“Ferris Bueller’s Day Off” (1986) – the fourth directorial effort from writer John Hughes – has two great messages that almost no one subscribes to in their daily lives: 1, stand up for yourself if you want to control your life, and 2, public school is horrible and should not continue to exist.
Yet the movie plays as a comedic fantasy more so than a guidebook. We’d like to be lucky enough to get away with everything like Ferris Bueller does – we’d like to live in the world of Yello’s “Oh Yeah” — but the bigger fantasy is that we’d even try any of these schemes in the first place.
Balanced Broderick
While the premise of three teens skipping school is safely in the zone of what Hughes’ fans will eat up, it’s harder to actually make “Bueller” a good movie. But somehow Ferris (Matthew Broderick, landing his career-defining role at age 24) comes off as endearing rather than arrogant and entitled – even though he talks directly to the viewer, like “Sixteen Candles’ ” Sam isn’t quite confident enough to do (she talks to herself at the end of scenes).

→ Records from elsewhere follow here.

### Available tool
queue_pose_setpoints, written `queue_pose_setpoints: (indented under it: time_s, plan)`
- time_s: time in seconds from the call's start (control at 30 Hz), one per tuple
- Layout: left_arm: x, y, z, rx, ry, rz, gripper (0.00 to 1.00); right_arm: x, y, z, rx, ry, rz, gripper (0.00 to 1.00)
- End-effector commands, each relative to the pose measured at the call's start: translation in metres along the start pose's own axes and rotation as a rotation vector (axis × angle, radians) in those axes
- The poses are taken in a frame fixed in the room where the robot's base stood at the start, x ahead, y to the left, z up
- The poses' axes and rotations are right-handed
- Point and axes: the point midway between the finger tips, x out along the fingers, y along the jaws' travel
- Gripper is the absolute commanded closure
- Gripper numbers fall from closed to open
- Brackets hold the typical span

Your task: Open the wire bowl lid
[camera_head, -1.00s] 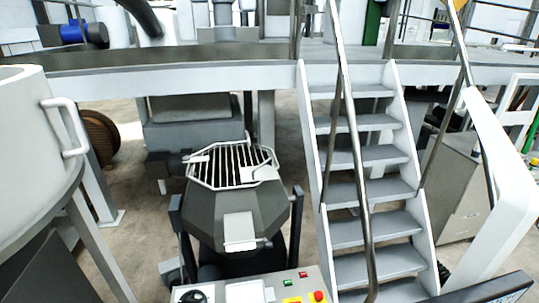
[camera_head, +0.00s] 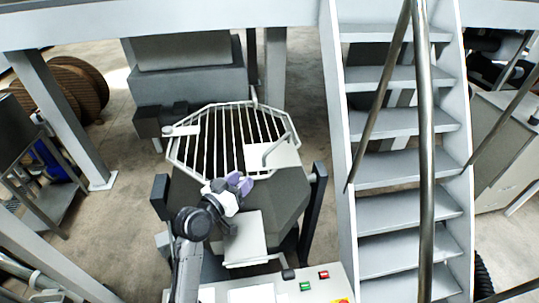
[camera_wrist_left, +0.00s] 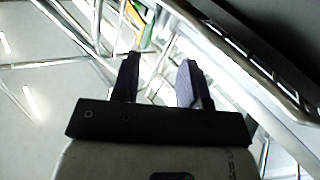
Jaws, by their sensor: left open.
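The wire bowl lid (camera_head: 217,140), a white grid of bars with a round-cornered rim, lies over the top of the dark grey bowl (camera_head: 282,200). It appears closed. A white plate with a small bar handle (camera_head: 277,150) sits at its right side. My left gripper (camera_head: 240,183) is at the near edge of the lid, in front of it in the picture; I cannot tell whether it touches. In the left wrist view its two dark fingers (camera_wrist_left: 157,78) are apart with nothing held between them. My right gripper is not in view.
A control panel with green and red buttons (camera_head: 305,286) is in front of the bowl. A metal staircase (camera_head: 400,170) with handrails stands close on the right. A grey machine block (camera_head: 185,82) is behind the bowl. Open floor (camera_head: 120,225) shows on the left.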

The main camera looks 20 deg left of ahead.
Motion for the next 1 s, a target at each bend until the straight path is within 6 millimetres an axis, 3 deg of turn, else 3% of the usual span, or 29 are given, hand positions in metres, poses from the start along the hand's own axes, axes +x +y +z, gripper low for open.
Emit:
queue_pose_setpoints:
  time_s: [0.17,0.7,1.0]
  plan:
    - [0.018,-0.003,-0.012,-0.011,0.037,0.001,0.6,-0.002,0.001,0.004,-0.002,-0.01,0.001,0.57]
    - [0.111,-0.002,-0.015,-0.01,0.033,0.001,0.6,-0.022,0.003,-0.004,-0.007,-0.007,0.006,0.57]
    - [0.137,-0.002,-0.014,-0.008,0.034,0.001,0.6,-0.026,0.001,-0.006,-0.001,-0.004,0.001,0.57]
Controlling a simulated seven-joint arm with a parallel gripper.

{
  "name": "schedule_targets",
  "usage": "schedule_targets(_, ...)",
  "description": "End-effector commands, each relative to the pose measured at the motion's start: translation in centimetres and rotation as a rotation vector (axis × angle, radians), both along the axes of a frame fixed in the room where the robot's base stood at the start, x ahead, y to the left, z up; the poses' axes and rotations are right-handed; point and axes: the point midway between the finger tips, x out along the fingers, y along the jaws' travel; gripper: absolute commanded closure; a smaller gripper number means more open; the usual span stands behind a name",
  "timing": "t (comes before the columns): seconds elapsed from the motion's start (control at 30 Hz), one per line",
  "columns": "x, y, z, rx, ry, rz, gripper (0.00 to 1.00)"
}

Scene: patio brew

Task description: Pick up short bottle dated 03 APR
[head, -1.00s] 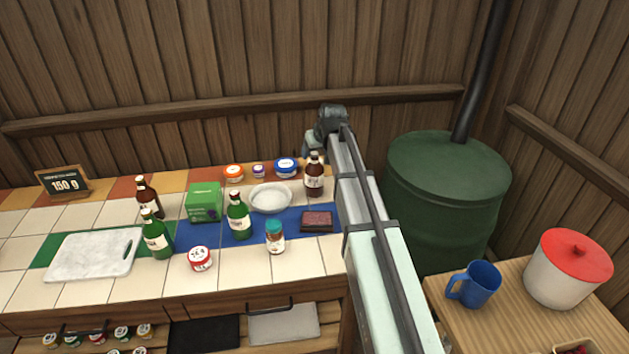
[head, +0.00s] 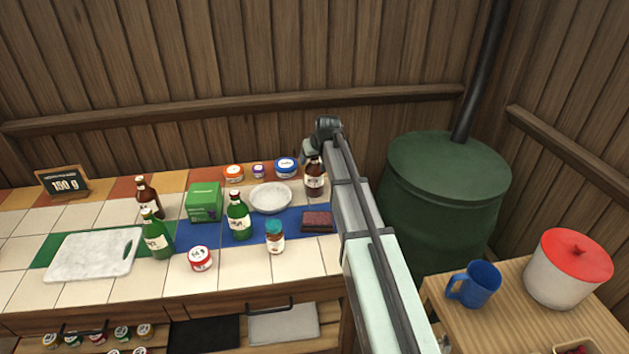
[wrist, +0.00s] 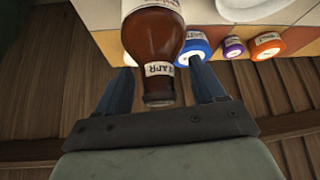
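A brown bottle (head: 314,183) stands upright at the back right of the counter. In the wrist view this bottle (wrist: 152,35) lies between the fingers of my gripper (wrist: 160,68), and its neck tag reads "APR" with the day partly cut off. My gripper is open, with a gap on each side of the neck. In the head view my gripper (head: 310,152) is at the bottle's top, partly hidden by my arm. Another brown bottle (head: 148,197) and two green bottles, one at front left (head: 157,238) and one in the middle (head: 239,218), stand further left; their dates are too small to read.
Near the brown bottle are a white plate (head: 270,197), a blue-lidded jar (head: 286,167) and a dark red block (head: 317,221). A green box (head: 204,202), a teal-capped jar (head: 275,239) and a white board (head: 90,256) are further left. A green barrel (head: 440,205) stands right.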

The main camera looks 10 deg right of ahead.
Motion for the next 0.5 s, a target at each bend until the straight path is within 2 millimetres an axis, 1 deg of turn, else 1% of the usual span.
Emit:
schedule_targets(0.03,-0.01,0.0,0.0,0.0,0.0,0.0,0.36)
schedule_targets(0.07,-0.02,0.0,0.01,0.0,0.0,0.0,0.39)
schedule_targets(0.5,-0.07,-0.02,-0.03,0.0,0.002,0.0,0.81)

We eat out of Ferris’ hand through the whole Chicago-hopping adventure, just like girlfriend Sloane (Mia Sara) and bestie Cameron (Alan Ruck) do.
“Bueller” starts off with well-staged, barely satirical scenes proving Ferris’ thesis that high school is “childish and stupid.” Ben Stein teaches about a genuinely important topic – the economic and governmental causes for the Great Depression – but he’s so monotone that everyone is in a daze or outright sleeping.
Also, maybe this is a topic people are more suited to care about later in their lives. But public schools are rigid. I was once tasked with giving a brief presentation about my job, and this is indeed what a room of public high school students looks like; any interest in classroom-based learning has long since been eroded.
As it goes on, the movie veers into fantasy territory (How in the world does Ferris hack the school’s computer system before the internet existed?), but gradually enough to maintain our goodwill. Hughes always goes bigger and more elaborate with his party sequences, so we find Ferris lip-synching “Twist and Shout” on a float in a downtown Chicago parade.
Teaching by example
The title character doesn’t have an arc; rather, he is the teacher – and a good one, because he mostly teaches by example, even though he does have that fourth-wall-breaking monolog technique available to him. Ferris already knows all the tricks for faking sickness and not being caught outside his house – including tape-recorded hookups to the front-door speaker that would make Kevin McCallister envious.
Ferris must be self-taught. There’s never any sense that skipping school stunts his intellectual growth (indeed, he soaks up Chicago culture outside the classroom); the only danger is that the bureaucracy will punish him. The answer to Sloane’s question of what Ferris will do for a career is clearly “Whatever he wants to do.” Ferris is a winner at life.
Ferris’ students are the audience and other characters. Sloane, who also doesn’t have an arc, is his most doting disciple; they aim to marry, and there’s no reason to doubt they will. The loving Bueller parents remain oblivious to Ferris’ antics – so we never learn where they would stand if they found out about his trickery — but “Bueller” is otherwise all about watching people learn lessons.
Cameron realizes he needs to stand up to his (entirely off-screen) dad if he’s going to have a chance at happiness. Ferris’ sister Jeanie (Jennifer Grey) comes around to her brother’s way of thinking when she meets sexy jailbird Charlie Sheen (who is, appropriately, at the police station for “drugs”). Principal Rooney (Jeffrey Jones, adopting a wonderfully smarmy look) learns what a school bus smells like.
Expected comedy beats
When watching “Bueller,” we don’t immediately feel a need for Ferris or Sloane to learn anything, but I think the permanence of their roles – combined with some sequences running too long – makes the movie feel staler than it should. I also find that “Bueller” hits expected comedic beats rather than surprising us.
It needs the fast-paced and wild energy of a comedy, like “Weird Science,” but Hughes sometimes wants to get back to the brooding poignancy of “The Breakfast Club.” (Consider the sequence where the car gets destroyed and Cameron resolves to take the heat from his father. It feels so long.)
But that’s not quite possible when the main character’s journey goes from Point A back to Point A, and when another set of parents is so absurdly in the dark about their son’s school-skipping skills. Maybe the film would play better if Cameron was the POV character, soaking in Ferris’ outlook on life.
Whatever the reason, my appreciation for “Ferris Bueller’s Day Off” is mostly intellectual. It tackles an issue (the flaws of public schooling) that means a lot to me, and Broderick and his cast mates are on point, yet it doesn’t stir my passion as much as it should.
But I admit it could be that I’m jealous of how Ferris lives his life.